Use this in your essay
Class and institutional power
Argue that Jerry's execution is not primarily a military event but the final enforcement of a class system that has constrained him since childhood — with Glendinning and Alec's mother acting as parallel agents of the same prejudice.
Loyalty as subversion
Examine how Jerry's motivations — friendship, filial duty — consistently lean toward the personal and relational rather than the ideological, considering what Johnston implies about the loyalty the state will and will not permit.
Lucidity versus self-deception
Compare Jerry's clear-eyed understanding of his social position with Alec's persistent idealism; explore how Johnston distributes moral intelligence across the class divide.

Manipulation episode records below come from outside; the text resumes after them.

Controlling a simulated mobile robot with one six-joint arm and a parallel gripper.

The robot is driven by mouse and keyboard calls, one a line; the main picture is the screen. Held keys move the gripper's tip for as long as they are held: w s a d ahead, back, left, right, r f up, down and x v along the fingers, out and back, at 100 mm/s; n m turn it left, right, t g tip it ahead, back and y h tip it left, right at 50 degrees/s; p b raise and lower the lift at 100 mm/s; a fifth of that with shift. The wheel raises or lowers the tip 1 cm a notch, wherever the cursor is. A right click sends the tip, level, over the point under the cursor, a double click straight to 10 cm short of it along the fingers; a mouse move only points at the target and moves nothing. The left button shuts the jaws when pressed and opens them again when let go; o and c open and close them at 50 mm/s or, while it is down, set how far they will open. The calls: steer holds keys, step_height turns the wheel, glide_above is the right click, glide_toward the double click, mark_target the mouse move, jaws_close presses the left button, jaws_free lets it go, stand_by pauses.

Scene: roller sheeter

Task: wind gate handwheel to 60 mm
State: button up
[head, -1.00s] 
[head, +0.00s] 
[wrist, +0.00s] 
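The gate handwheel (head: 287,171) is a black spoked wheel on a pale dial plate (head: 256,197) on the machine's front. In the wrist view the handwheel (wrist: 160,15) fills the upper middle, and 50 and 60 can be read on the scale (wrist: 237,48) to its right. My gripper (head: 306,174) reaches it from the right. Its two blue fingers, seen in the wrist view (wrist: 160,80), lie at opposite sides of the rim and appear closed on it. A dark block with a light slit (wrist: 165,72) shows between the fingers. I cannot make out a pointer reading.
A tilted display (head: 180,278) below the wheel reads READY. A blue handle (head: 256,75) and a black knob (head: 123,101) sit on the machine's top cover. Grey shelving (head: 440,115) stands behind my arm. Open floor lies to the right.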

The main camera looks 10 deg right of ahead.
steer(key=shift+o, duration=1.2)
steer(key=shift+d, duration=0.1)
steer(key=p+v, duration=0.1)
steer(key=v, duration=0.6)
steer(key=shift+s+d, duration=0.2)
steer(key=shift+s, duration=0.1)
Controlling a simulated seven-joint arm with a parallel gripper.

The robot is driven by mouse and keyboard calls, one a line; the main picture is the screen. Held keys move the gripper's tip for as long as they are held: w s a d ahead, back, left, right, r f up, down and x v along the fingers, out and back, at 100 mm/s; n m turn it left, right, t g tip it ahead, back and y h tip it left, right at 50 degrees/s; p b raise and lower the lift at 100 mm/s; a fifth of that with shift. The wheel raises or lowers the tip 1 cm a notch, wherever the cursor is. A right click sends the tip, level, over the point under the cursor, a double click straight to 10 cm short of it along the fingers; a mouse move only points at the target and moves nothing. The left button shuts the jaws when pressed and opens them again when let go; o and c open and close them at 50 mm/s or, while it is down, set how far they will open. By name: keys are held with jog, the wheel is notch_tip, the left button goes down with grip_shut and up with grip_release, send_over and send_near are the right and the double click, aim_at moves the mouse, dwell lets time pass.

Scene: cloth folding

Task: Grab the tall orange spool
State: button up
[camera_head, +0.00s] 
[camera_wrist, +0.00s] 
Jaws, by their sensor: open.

The cross-class friendship as critique
Use Jerry and Alec's relationship to question whether Johnston presents genuine equality as possible within the novel's social structures, or only as a fleeting, ultimately doomed transgression.
Narrative framing and voice
Explore the implications of Jerry's story being mediated through Alec's narration — what is lost, gained, or complicated when a working-class character's life is filtered through an Anglo-Irish perspective, even a sympathetic one?